As if writing and acting weren’t enough, Fey is also one of those lovely people who says something delightful regularly enough that she would probably be funny in an everyday situation — funny on a plane, or at the bank, or behind you in line at the grocery store. She famously broadsided “Studio 60” by referring to her own dress at an awards show and claiming to have heard that Sorkin was wearing the same dress, only “longer and not funny.” And in a recent joint interview with Poehler in the Los Angeles Times, she encouraged young women to eschew appearing in “Girls Gone Wild” videos, encouraging them to instead “get your own camera, film your own knockers, and get the money.”

So now, our funniest person goes to the movies. Of course, she’s been there before: she wrote 2004’s “Mean Girls,” a surprisingly durable high-school comedy that earned her a nomination from the Writers’ Guild Of America for best adapted screenplay and established her outside the sketch-comedy format. She also played a critical supporting role as a smart and frustrated teacher trying to undermine a social caste system that mostly horrified her.

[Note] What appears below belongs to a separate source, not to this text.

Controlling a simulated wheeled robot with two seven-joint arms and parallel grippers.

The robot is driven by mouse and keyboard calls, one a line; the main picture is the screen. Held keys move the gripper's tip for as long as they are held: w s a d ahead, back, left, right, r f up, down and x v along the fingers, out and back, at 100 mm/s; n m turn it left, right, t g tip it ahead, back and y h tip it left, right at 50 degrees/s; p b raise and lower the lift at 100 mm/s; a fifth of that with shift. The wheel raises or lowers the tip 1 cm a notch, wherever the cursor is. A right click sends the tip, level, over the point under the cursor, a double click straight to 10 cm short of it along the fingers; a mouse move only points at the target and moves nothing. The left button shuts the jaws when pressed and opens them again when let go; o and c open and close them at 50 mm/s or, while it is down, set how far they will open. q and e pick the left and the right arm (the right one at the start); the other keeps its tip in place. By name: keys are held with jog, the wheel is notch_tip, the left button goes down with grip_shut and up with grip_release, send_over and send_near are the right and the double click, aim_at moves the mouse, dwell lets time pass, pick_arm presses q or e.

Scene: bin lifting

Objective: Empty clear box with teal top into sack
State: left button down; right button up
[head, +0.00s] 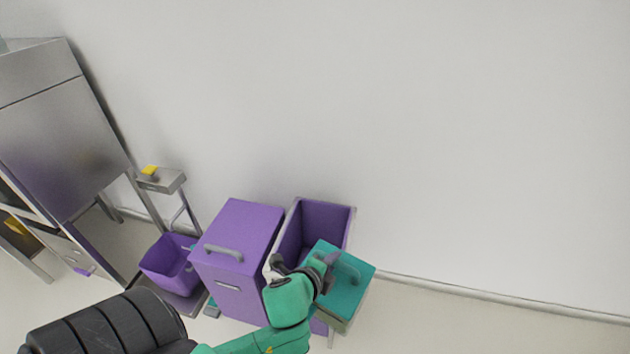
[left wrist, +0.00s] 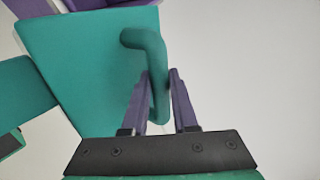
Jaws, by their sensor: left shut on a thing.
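The box with a teal top (head: 350,295) is at lower centre in the head view, tilted against the front of an open purple bin (head: 328,218). Little of its body below the top shows. The teal top also fills much of the left wrist view (left wrist: 85,75). My left gripper (head: 328,266) is at the top's teal handle (left wrist: 146,40). In the left wrist view, the fingers of my left gripper (left wrist: 159,76) are on both sides of the handle, shut on it. My right gripper is not in view. I cannot make out a sack.
A closed purple bin (head: 236,240) with a grey handle stands just left of the open one. A smaller purple tub (head: 168,262) sits on a metal cart farther left. A steel cabinet (head: 62,130) is at far left. A bare wall is behind; the floor at right is clear.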

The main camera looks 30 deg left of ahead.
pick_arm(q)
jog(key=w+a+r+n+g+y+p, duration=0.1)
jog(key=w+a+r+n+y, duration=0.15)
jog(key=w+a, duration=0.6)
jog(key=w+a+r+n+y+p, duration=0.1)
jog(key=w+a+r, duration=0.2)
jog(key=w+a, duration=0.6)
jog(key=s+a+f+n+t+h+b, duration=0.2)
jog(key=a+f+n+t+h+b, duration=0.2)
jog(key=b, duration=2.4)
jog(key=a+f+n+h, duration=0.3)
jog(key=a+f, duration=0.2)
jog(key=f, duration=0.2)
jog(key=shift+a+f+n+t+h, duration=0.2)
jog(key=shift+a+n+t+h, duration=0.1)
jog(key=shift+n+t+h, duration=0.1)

But “Mean Girls,” again, was her own project. Given Fey’s strong recent track record performing her own material, the biggest surprise about “Baby Mama” may be that she didn’t write it. Instead, the film was created and directed by Michael McCullers, a former “SNL” writer.

Make no mistake: this isn’t necessarily bad news. Presumably, having worked with McCullers, Fey knows whether to put herself in his hands. But Tina Fey, the writer, has such excitable and devoted fans that they can be forgiven for lamenting the fact that while her acting is making a return to features after four years, her writing is not, quite yet. “Baby Mama,” therefore, will present the interesting question of whether Fey is still our funniest person, even when she didn’t write the script.